A pattern where the system state is rebuilt by replaying a chronologically-ordered log of immutable events instead of storing only the latest data snapshot.
Modern distributed systems need reliable audit trails and the ability to time-travel or rebuild state after bugs. By persisting every state-changing event, you avoid complex “update-in-place” logic and gain a permanent record.
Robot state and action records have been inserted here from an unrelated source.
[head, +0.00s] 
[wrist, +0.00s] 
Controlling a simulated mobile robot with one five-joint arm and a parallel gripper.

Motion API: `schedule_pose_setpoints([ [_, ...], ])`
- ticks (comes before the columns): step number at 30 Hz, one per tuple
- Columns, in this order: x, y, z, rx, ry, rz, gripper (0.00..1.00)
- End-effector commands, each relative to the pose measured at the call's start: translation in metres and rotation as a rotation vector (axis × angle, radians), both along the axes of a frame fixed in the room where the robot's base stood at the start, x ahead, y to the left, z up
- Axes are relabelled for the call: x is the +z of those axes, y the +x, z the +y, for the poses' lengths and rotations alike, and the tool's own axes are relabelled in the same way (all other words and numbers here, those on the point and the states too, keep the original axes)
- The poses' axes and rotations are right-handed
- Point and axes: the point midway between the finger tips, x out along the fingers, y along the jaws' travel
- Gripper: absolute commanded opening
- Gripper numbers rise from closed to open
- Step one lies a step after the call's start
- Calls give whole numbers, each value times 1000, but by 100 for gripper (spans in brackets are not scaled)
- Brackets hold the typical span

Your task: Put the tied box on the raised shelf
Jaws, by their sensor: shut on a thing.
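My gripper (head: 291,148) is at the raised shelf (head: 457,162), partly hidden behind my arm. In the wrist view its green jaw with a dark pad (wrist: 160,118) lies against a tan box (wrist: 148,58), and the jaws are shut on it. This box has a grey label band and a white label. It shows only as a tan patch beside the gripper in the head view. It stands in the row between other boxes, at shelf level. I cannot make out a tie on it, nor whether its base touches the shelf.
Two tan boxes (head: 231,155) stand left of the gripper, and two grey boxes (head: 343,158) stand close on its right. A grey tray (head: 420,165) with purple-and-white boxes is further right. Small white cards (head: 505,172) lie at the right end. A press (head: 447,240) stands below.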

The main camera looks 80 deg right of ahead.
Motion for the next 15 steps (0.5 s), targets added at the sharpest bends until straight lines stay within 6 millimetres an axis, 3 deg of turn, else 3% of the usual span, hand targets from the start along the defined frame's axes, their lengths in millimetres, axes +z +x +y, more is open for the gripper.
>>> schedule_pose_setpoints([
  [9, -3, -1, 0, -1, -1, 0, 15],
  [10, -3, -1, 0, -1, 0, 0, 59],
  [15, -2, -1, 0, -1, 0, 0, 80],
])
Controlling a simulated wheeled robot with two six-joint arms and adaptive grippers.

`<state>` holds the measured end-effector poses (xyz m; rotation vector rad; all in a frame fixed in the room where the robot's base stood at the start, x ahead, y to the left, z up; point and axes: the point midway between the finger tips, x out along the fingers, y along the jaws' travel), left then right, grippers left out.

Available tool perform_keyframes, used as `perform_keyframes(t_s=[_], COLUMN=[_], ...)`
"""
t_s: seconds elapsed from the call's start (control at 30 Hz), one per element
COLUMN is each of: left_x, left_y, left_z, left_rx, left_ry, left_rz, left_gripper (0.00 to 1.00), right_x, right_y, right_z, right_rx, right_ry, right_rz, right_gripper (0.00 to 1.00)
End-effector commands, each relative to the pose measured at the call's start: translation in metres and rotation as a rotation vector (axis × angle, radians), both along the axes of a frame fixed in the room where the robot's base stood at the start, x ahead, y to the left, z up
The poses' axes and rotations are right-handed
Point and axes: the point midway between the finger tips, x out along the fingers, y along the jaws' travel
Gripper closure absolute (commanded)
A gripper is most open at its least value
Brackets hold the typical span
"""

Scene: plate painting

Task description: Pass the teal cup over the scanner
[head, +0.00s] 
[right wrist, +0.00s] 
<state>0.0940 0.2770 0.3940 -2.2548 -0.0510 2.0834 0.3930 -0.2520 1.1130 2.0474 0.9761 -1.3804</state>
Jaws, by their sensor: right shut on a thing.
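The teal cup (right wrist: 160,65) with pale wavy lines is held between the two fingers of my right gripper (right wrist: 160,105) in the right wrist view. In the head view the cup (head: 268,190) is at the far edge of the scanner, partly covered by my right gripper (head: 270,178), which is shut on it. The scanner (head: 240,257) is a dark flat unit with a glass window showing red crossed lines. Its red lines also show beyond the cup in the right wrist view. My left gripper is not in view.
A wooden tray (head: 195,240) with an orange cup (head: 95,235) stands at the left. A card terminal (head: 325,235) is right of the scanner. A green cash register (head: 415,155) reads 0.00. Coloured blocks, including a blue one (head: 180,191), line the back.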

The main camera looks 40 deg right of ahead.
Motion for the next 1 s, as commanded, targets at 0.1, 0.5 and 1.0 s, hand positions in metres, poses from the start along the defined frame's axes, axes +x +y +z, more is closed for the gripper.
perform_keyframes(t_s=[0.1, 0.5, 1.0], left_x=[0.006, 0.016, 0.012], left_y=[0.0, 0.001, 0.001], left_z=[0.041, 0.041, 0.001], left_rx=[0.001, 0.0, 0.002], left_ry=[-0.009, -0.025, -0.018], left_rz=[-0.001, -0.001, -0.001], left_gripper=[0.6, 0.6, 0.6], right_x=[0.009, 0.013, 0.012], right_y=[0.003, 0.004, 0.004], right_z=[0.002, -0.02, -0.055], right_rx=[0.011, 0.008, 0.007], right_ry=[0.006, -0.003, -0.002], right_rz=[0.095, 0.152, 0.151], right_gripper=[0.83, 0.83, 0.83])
It pairs naturally with CQRS (separating writes and reads) and message streaming platforms.
Use Event Sourcing when you must guarantee a complete history of changes, enable easy rollback/replay, or drive real-time projections from an event log.
You need to know
Event immutability is non-negotiable – once stored, events are append-only; fixes come as compensating events, not edits.
Projections build current views – read models, caches, or materialized views are regenerated by replaying events; keep them disposable because they can always be rebuilt.
Versioning matters – as schemas evolve, you must version events and provide up-converters/down-converters to stay backward compatible.
Popular technologies
Apache Kafka / Redpanda – durable, ordered event log widely used as the source of truth.
KurrentDB – purpose-built database with native event-sourcing semantics (streams, idempotent appends).
Axon Framework (Java) – toolkit combining Event Sourcing, CQRS, and sagas for JVM ecosystems.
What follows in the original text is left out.